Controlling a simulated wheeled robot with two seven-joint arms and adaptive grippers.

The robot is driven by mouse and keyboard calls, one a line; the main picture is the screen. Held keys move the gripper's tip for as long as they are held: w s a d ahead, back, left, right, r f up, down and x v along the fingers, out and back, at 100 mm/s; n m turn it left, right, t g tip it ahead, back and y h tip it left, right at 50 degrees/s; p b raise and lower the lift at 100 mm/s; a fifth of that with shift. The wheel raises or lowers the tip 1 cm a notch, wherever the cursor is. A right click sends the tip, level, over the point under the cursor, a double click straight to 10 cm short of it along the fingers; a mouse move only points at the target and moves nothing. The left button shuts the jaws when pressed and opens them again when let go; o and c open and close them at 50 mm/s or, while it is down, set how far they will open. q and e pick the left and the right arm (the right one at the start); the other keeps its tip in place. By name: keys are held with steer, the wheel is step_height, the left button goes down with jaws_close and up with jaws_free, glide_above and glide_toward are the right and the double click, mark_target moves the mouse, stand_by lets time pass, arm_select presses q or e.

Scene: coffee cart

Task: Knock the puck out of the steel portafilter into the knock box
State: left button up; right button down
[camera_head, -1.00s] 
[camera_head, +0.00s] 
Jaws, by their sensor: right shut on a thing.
····················
EXERCISE PROMPT: Please quote nothing but the lines from the line with "Task: Knock the" through the end of the data above, exactly as written, ends included.

TASK OUTPUT:
Task: Knock the puck out of the steel portafilter into the knock box
State: left button up; right button down
[camera_head, -1.00s] 
[camera_head, +0.00s] 
Jaws, by their sensor: right shut on a thing.

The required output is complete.